Vladimir Nabokov, (1899-1977)
^^^
Live a good life. If there are gods and they are just, they will not care how devout you have been, but will welcome you based on the virtues you have lived by. If there are gods, but unjust, then you should not want to worship them. If there are no gods, then you will be gone, but will have lived a noble life that will live on in the memories of your loved ones.
Marcus Aurelius, philosopher and writer (121-180)
^^^^^
*Have you noticed they're becoming more common?
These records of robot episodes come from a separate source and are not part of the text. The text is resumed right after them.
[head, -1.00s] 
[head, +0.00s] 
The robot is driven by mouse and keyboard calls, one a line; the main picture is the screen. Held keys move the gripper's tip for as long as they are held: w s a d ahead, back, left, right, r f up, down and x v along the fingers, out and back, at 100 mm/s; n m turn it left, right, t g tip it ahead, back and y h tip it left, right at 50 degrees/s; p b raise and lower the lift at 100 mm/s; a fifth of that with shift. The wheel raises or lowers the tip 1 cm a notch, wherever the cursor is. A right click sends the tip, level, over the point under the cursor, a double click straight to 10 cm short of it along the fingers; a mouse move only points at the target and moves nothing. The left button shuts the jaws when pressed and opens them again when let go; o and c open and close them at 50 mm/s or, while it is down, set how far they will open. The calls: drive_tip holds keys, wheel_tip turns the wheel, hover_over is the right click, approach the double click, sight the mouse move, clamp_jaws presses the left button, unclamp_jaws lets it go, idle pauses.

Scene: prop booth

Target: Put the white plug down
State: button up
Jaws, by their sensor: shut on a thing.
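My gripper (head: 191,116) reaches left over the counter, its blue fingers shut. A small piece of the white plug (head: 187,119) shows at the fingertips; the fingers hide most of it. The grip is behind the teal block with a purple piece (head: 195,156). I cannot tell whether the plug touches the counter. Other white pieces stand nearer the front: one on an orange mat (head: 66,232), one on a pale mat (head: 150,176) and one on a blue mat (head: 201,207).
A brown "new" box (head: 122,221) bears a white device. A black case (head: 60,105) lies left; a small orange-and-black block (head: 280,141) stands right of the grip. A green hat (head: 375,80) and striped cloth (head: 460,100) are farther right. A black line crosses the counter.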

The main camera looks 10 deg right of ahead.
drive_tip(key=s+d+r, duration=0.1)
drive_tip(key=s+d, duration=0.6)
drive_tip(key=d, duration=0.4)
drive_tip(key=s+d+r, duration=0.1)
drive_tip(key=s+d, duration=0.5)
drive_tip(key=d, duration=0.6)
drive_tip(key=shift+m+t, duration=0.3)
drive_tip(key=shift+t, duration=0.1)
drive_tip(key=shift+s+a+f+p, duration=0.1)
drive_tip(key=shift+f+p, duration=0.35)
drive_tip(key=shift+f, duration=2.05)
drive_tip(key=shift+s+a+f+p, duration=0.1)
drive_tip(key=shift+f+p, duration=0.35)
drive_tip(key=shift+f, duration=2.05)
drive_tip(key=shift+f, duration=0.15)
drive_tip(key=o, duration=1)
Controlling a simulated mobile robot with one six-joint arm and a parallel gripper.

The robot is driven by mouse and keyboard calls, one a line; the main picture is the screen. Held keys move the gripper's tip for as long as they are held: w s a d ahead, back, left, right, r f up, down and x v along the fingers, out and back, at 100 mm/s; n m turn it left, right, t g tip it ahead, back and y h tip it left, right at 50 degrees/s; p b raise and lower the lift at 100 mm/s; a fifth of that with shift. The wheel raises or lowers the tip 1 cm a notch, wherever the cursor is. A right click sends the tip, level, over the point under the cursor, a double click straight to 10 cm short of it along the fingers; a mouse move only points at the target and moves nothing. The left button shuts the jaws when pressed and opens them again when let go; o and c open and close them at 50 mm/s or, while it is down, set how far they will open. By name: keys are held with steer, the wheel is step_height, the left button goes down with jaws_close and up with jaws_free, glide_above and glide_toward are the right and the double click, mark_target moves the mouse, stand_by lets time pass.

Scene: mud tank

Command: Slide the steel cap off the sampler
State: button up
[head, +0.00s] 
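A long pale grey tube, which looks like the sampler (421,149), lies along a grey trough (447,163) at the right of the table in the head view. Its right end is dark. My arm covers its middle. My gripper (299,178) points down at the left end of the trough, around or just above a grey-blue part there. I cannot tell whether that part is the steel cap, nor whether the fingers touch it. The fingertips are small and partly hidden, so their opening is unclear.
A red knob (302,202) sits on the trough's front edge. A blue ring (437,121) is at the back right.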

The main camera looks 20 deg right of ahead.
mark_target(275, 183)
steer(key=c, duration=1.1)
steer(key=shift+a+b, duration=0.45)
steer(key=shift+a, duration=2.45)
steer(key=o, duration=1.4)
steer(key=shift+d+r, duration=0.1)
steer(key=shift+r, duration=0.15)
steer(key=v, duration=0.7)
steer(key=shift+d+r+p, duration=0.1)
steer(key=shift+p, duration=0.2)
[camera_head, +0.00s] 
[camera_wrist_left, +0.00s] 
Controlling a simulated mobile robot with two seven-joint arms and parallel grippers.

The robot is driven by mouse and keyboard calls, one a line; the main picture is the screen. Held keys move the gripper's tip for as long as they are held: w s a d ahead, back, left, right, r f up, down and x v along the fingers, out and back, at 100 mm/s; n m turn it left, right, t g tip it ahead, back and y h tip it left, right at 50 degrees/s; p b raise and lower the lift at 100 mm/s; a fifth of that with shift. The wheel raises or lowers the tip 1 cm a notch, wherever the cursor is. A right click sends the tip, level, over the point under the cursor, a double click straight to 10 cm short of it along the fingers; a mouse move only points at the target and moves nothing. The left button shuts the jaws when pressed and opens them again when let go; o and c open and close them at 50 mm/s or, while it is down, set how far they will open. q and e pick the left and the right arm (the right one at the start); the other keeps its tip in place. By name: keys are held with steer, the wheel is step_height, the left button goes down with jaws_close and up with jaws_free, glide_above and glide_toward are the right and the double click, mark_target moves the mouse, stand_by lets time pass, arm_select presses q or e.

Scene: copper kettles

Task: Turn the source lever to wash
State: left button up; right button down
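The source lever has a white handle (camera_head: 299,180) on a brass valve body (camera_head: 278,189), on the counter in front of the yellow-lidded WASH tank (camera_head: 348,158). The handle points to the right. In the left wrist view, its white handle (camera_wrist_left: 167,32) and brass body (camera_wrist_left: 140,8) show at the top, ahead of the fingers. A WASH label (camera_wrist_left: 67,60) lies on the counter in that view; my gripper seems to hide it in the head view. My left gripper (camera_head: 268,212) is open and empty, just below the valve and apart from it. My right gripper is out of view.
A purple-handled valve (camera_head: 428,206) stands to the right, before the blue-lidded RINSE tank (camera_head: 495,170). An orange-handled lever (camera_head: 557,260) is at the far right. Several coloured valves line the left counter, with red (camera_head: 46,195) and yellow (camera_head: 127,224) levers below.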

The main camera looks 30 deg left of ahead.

How many other gray-haired women flipped the bird to a tail-gating teen this week? I don't know, but I was one of them. I was waiting to pull out of my neighborhood and I looked left and saw no cars. I pulled out and turned right and before I had gone 20 feet - or had a chance to accelerate to the posted limit - a car with a messy-haired teenage driver sped up behind me and was literally one inch from my bumper. Livid I was and I think he was too. (How dare that old lady pull out in front of me???) He must have thought that, while I was thinking "How fast were you going when you materialized out of nowhere???" As soon as the road split into two lanes, he pulled left and sped past me, driving erratically. I was going to try and get his license plate but I wasn't able to see it long enough to get the number. Just my luck.
11 comments:
Give 'em hell, Judy!!!! I'm tired of snot-nosed kids who think they own the road when WE old folks paid for it!
I often laugh at them for just a sec when I catch up to them a few minutes later. Of course, reading the license plate by that point is made more difficult by the fact that the car has either:
1 - Gone into the ditch
2 - Wrapped itself around a hydro pole
3 - Both
So I quickly quell my chuckling long enough to call 911 before getting out to help.
Sad thing is, this has actually happened to me. The idiocy of some people when they hit the road absolutely staggers me.
Happens all of the time...I ranted a while back too. Our county just turned down....as in voted out...a hands-free ordinance...WHAT?????? Like these idiots don't have enough to keep their minds off of their driving skills such a loud music, friends in the car, smoking etc. I am old and crabby about his...
You're lucky he wasn't so high that he retaliated and rammed you or something. Too bad you didn't get the license number.
I love the quotes.
I keep wondering who's teaching these kids to drive or do they all belong to the "idiot behind the wheel" club
I'm with you Judy! Give em the one gun salute!
I would have paid good money to see you flip that kid off. Your continue to inspire me friend:)
While you didn't get the license number, at least you got in one very important number - for him! LOL.
I have been known to flip the bird while driving. The one that gets me is the kid that drives like a bat out of hell, brakes only when he reaches the four-way stop and gives me a look like "Betcha didn't think I was going to stop."
Truth is, I wouldn't know for sure.
People like that drive me scatty! And its not confined to the young. An elderly gent in a big swanky car did that to me the other day. If it wasn't for the fact he would have ruined the rear of my car I would have slammed on my brakes!!
In the days when I drove long distances - long gone Praise be - I loathed the bully boys lorry drivers who would drive for miles sitting on your tail. A pox on them all!